--- begin ---

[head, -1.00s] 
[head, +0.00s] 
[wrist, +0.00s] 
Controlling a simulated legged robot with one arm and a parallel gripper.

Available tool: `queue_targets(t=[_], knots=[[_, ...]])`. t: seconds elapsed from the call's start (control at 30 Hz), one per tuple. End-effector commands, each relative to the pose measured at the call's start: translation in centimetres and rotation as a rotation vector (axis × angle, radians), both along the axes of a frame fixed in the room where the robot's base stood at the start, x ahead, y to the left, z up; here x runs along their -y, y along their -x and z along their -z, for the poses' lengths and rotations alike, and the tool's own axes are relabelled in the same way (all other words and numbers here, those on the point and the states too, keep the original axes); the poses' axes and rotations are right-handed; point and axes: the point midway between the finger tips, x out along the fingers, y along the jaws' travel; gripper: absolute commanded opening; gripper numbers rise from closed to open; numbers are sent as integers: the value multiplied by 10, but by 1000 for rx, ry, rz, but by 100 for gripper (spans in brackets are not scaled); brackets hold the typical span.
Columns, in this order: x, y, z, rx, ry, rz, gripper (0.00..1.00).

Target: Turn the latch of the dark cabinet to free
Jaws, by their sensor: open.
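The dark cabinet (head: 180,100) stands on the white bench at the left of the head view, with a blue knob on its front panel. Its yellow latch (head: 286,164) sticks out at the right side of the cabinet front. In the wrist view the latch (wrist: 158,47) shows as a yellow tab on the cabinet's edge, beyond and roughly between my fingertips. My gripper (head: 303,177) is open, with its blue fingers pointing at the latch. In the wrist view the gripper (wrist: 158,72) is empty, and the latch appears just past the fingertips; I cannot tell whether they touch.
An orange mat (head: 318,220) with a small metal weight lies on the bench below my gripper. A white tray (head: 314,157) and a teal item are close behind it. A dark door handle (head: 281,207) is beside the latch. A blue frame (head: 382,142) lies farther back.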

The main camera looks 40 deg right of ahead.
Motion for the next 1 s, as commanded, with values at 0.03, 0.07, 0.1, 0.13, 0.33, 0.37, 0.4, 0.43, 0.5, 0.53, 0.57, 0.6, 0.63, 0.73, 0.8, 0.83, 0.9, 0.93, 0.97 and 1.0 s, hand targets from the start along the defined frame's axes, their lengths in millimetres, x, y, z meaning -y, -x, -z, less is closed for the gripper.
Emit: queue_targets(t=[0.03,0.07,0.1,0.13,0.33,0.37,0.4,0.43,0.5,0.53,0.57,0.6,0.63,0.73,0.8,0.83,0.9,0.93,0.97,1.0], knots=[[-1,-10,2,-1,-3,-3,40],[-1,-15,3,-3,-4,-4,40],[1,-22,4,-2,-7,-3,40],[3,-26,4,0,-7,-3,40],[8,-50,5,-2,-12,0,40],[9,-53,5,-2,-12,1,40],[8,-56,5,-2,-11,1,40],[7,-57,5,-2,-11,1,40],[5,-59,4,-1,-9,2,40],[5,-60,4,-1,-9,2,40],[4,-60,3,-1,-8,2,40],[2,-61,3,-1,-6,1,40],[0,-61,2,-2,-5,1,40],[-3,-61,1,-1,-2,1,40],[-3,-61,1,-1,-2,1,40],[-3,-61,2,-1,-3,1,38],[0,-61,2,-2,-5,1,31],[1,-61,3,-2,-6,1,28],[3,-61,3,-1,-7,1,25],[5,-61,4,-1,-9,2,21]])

--- end ---

#### What is expected:
Return every line of the material exactly.

#### Answer to this exercise:
[head, -1.00s] 
[head, +0.00s] 
[wrist, +0.00s] 
Controlling a simulated legged robot with one arm and a parallel gripper.

Available tool: `queue_targets(t=[_], knots=[[_, ...]])`. t: seconds elapsed from the call's start (control at 30 Hz), one per tuple. End-effector commands, each relative to the pose measured at the call's start: translation in centimetres and rotation as a rotation vector (axis × angle, radians), both along the axes of a frame fixed in the room where the robot's base stood at the start, x ahead, y to the left, z up; here x runs along their -y, y along their -x and z along their -z, for the poses' lengths and rotations alike, and the tool's own axes are relabelled in the same way (all other words and numbers here, those on the point and the states too, keep the original axes); the poses' axes and rotations are right-handed; point and axes: the point midway between the finger tips, x out along the fingers, y along the jaws' travel; gripper: absolute commanded opening; gripper numbers rise from closed to open; numbers are sent as integers: the value multiplied by 10, but by 1000 for rx, ry, rz, but by 100 for gripper (spans in brackets are not scaled); brackets hold the typical span.
Columns, in this order: x, y, z, rx, ry, rz, gripper (0.00..1.00).

Target: Turn the latch of the dark cabinet to free
Jaws, by their sensor: open.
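The dark cabinet (head: 180,100) stands on the white bench at the left of the head view, with a blue knob on its front panel. Its yellow latch (head: 286,164) sticks out at the right side of the cabinet front. In the wrist view the latch (wrist: 158,47) shows as a yellow tab on the cabinet's edge, beyond and roughly between my fingertips. My gripper (head: 303,177) is open, with its blue fingers pointing at the latch. In the wrist view the gripper (wrist: 158,72) is empty, and the latch appears just past the fingertips; I cannot tell whether they touch.
An orange mat (head: 318,220) with a small metal weight lies on the bench below my gripper. A white tray (head: 314,157) and a teal item are close behind it. A dark door handle (head: 281,207) is beside the latch. A blue frame (head: 382,142) lies farther back.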

The main camera looks 40 deg right of ahead.
Motion for the next 1 s, as commanded, with values at 0.03, 0.07, 0.1, 0.13, 0.33, 0.37, 0.4, 0.43, 0.5, 0.53, 0.57, 0.6, 0.63, 0.73, 0.8, 0.83, 0.9, 0.93, 0.97 and 1.0 s, hand targets from the start along the defined frame's axes, their lengths in millimetres, x, y, z meaning -y, -x, -z, less is closed for the gripper.
Emit: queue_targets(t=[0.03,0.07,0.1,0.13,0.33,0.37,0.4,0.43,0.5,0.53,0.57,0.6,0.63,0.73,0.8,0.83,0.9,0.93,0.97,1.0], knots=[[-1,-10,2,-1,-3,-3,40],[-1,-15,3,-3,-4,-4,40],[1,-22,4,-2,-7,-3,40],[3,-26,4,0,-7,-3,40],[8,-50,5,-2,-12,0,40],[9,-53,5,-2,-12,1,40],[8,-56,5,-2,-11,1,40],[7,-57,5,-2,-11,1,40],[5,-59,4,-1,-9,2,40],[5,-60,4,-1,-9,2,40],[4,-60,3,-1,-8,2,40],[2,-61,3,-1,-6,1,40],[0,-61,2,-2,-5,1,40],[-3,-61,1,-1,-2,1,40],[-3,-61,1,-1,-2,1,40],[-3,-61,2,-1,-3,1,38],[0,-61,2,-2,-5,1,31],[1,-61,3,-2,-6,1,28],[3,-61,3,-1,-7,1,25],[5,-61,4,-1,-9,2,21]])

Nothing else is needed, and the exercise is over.